Présentation du texte

Il est constitué de 2 documents principaux :

1. proposition 2020/0340 (COD) du 25/11/2020 : disponible en tout format et toute langue ici, parmi lesquelles la version pdf de 48 pages en français ici ;

2. évaluation d’impact et étude détaillée l’accompagnant : textes pdf complet en anglais et résumé en français (pdf 4 pages) ici.   

Structure du règlement :

1ère partie : exposé des motifs, en 5 points

2ème partie : introduction et considérations, en 46 points

3ème partie : le règlement proprement dit :

  • chapitre I, articles 1 et 2
  • chapitre II, articles 3 à 8
  • chapitre III, articles 9 à 14
  • chapitre IV, articles 15 à 22
  • chapitre V, articles 23 à 25
  • chapitre VI, articles 26 et 27
  • chapitre VII, articles 28 et 29
  • chapitre VIII, articles 30 à 35.

La 2ème partie aborde l’ensemble des problématiques d’un point de vue plus pédagogique.

La 3ème partie et ses articles se présentent d’un point de vue plus juridique et légal.

Sur le fond, le règlement traite les 4 thèmes suivants :

  1. les conditions de mise à disposition des données du secteur public pour réutilisation ;
  2. la définition et les obligations des « prestataires de services de partage de données » et des « coopératives de données »
  3. le concept d ‘« altruisme des données » et la possibilité pour les organisations de s’enregistrer comme « organisation d’altruisme des données reconnue dans l’Union »
  4. la création d’un « Conseil européen de l’innovation des données », nouveau groupe d’experts présidé par la Commission.

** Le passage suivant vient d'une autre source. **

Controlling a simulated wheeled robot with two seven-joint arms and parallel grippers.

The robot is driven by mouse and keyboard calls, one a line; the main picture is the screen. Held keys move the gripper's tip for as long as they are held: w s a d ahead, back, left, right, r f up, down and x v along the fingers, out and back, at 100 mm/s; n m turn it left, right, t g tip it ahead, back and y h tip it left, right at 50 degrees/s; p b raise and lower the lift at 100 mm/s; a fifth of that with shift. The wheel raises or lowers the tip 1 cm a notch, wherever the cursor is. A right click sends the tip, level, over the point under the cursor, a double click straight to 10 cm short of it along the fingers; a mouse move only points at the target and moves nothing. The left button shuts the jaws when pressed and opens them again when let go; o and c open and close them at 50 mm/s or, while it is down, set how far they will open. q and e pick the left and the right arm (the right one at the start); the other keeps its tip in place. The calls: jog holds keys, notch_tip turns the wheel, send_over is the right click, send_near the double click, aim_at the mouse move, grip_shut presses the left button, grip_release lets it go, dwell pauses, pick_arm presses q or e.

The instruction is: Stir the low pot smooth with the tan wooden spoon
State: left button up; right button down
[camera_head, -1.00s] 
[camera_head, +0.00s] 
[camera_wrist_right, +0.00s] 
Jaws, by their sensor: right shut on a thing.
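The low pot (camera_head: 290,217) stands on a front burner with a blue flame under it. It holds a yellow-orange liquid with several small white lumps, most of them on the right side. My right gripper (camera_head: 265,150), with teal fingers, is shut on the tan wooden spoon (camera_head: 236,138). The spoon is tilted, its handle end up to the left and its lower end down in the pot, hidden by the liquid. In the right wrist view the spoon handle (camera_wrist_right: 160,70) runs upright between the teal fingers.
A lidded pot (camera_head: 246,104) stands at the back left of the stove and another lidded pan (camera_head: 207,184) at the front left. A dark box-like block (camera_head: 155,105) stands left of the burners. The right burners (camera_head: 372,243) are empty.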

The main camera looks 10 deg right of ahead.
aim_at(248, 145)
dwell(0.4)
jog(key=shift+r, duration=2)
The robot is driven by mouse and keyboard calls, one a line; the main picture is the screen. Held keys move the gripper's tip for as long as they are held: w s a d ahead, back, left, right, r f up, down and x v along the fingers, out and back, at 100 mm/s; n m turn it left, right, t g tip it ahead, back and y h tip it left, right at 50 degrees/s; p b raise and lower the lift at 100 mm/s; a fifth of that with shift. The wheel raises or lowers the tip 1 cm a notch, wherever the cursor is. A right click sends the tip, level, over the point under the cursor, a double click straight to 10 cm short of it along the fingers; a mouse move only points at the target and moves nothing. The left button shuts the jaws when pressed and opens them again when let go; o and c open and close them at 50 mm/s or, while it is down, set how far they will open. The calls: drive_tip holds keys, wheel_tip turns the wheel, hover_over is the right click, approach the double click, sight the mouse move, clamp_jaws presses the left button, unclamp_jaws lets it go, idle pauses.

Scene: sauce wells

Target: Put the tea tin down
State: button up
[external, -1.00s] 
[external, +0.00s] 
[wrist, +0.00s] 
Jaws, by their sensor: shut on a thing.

Ce règlement doit être adopté par les instances européennes, puis donner lieu à une loi sur les données (le texte évoque l’année 2021 pour cette loi).

Synthèse des éléments-clés – analyse et commentaires

Historique et portée du document

Cette proposition de règlement est le fruit d’une consultation, de 2019 à fin mai 2020. 11 ateliers se sont tenus, couvrant public, privé, et différents secteurs métiers (agriculture, santé…).

Son objectif est de renforcer le contrôle des personnes physiques et morales sur l’utilisation et la diffusion de leurs données, en cadrant l’activité des acteurs publics ou privés assurant la circulation et le partage des données.

Le texte prend garde à préserver la liberté d’entreprendre, le droit de confidentialité des affaires, et les accords éventuels par secteur économique (par exemple la santé).

Une analyse d’impact a été menée, s’appuyant sur une étude support réalisée par Deloitte. Au regard de la faisabilité et des coûts générés par les diverses options entre intervention réglementaire à faible ou forte intensité, elle préconise les choix suivants :

  • pour le secteur public, mettant ses données à disposition d’autres acteurs réutilisateurs : obligation pour les états membres de prévoir un guichet unique gérant les demandes d’accès à ce type de données ;
  • pour la certification ou labellisation d’intermédiaires de données fiables, l’intermédiaire est tenu de se déclarer, et doit pouvoir prouver a posteriori le respect des exigences sur injonction des autorités de contrôle (c’est le modèle du RGPD) ;
  • pour le statut “ d’organisation altruiste en matière de données reconnue dans l‘UE ” : les entreprises intéressées pourront s’enregistrer auprès de l’UE ;
  • pour la gouvernance : création d’un groupe d’experts. 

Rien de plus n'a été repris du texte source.